TASK REQUIREMENTS:
Reproduce all of the material word for word.

RECORDED DATA:
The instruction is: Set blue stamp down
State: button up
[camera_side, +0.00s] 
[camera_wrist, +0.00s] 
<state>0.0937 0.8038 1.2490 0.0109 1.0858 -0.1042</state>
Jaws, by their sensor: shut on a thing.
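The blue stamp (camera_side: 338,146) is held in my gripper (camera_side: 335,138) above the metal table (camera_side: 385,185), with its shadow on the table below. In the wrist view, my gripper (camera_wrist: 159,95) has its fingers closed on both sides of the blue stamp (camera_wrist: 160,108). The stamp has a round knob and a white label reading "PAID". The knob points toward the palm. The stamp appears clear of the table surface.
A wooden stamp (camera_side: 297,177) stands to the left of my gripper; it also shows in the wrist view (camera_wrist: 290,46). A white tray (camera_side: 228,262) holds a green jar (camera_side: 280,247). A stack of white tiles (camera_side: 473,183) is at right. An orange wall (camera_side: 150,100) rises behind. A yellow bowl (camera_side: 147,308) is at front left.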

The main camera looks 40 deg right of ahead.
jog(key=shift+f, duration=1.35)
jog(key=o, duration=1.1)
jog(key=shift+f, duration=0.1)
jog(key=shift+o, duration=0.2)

COMPLETED EXERCISE:
The instruction is: Set blue stamp down
State: button up
[camera_side, +0.00s] 
[camera_wrist, +0.00s] 
<state>0.0937 0.8038 1.2490 0.0109 1.0858 -0.1042</state>
Jaws, by their sensor: shut on a thing.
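The blue stamp (camera_side: 338,146) is held in my gripper (camera_side: 335,138) above the metal table (camera_side: 385,185), with its shadow on the table below. In the wrist view, my gripper (camera_wrist: 159,95) has its fingers closed on both sides of the blue stamp (camera_wrist: 160,108). The stamp has a round knob and a white label reading "PAID". The knob points toward the palm. The stamp appears clear of the table surface.
A wooden stamp (camera_side: 297,177) stands to the left of my gripper; it also shows in the wrist view (camera_wrist: 290,46). A white tray (camera_side: 228,262) holds a green jar (camera_side: 280,247). A stack of white tiles (camera_side: 473,183) is at right. An orange wall (camera_side: 150,100) rises behind. A yellow bowl (camera_side: 147,308) is at front left.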

The main camera looks 40 deg right of ahead.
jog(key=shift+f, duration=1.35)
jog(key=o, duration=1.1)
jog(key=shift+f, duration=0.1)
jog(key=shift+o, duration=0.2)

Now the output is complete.